Although Goethe’s Faust is a play, it was never really meant to be performed live. It is what is called a “closet drama,” which means it was designed to be read.
“In fact, if it were performed,” Zane said, “it would take 22 hours to do the whole thing.”
“We were a little less ambitious than that,” she added, “and wanted to keep the show under two hours, so a big part of our job was paring down Faust.”
Zane said their goal was to use Goethe’s original translated text.
“As painters, Donald and I were drawn to segments of the story which we found to be visually compelling, as well as to some of the larger themes, such as that of the redemptive power of nature.”
They wanted to create a multi-layered, rich and entertaining experience, and still retain that spirit of “shoe-stringiness,” that is inherent in Bluebird Theater puppet shows.
Zane designed the marionettes for The Green Gold Tree, and Saaf painted background slides that will be projected onstage by magic lantern, an image projector invented in the 1600s.
Michelle Ratte is creating costumes for the puppets and Duke Johnson and Rick Contino of the Bluebird Orchestra, are helping with musical collaboration. Oliver Schemm, is constructing the new stage, and Julie Jensen is helping to make puppets.
The Faust website (yes, there is such a place: www.faust.com) says that while Goethe’s Faust has been called the definitive Faust, there is no one Faust story, instead, there are hundreds or thousands of variations on the theme in theater, music, film, poetry, art, and literature.
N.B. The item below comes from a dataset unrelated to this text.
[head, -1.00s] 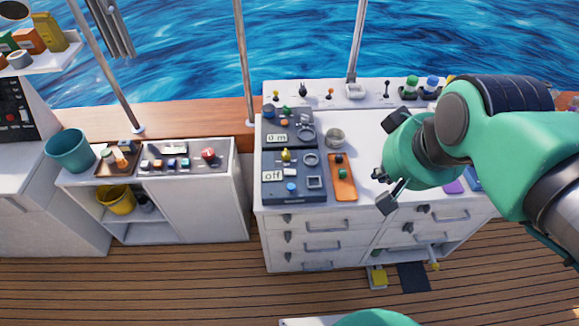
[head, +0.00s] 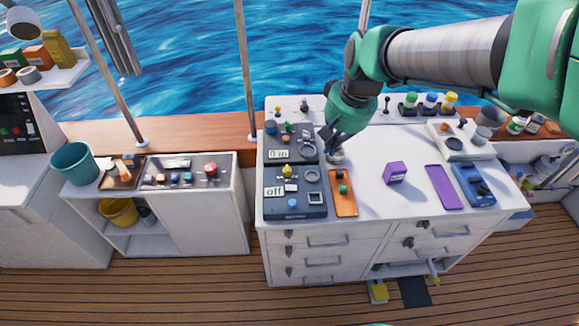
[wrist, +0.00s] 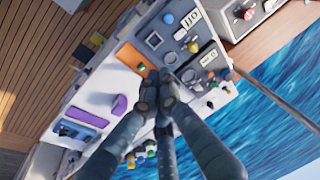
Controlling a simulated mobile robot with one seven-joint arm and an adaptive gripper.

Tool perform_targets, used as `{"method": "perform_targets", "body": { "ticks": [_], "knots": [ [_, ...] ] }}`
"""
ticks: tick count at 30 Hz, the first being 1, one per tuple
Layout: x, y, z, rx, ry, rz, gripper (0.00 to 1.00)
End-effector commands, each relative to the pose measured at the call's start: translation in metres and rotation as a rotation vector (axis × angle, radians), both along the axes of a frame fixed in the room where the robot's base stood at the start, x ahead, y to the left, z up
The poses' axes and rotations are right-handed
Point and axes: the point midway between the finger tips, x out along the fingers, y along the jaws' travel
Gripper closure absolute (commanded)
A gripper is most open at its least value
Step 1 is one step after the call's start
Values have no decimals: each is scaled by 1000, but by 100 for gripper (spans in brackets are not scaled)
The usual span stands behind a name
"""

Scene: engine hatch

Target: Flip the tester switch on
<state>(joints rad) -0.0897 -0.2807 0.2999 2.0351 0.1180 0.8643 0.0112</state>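A dark panel with a display reading "off" (head: 274,191) lies at the counter's left front. It carries a yellow knob (head: 287,171), a blue button, a ring and a square frame. It also shows in the wrist view (wrist: 190,19). Which part is the tester switch I cannot tell for sure.
A second dark panel reading "0 m" (head: 278,154) lies behind the first. An orange tray (head: 343,203) with small buttons is to its right. A purple block (head: 395,173), a purple mat (head: 444,187) and a blue device (head: 473,185) lie farther right. The counter between is mostly clear.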

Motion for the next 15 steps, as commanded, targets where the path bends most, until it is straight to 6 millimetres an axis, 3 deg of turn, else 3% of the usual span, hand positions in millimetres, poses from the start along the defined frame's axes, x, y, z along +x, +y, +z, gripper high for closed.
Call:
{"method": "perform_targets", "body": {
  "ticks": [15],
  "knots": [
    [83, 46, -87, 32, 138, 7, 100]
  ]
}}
The site notes that Goethe was familiar with the Faust legend from his youth, because a puppet show, Dr. Faust, was frequently performed at local street fairs.
Zane is delighted to be able to return the story through Goethe to its source, by transforming Faust once again into a puppet play.
“We are going back to the original,” she said, “with puppets talking to puppets, but in the true spirit of Bluebird to keep it rinky-dink.”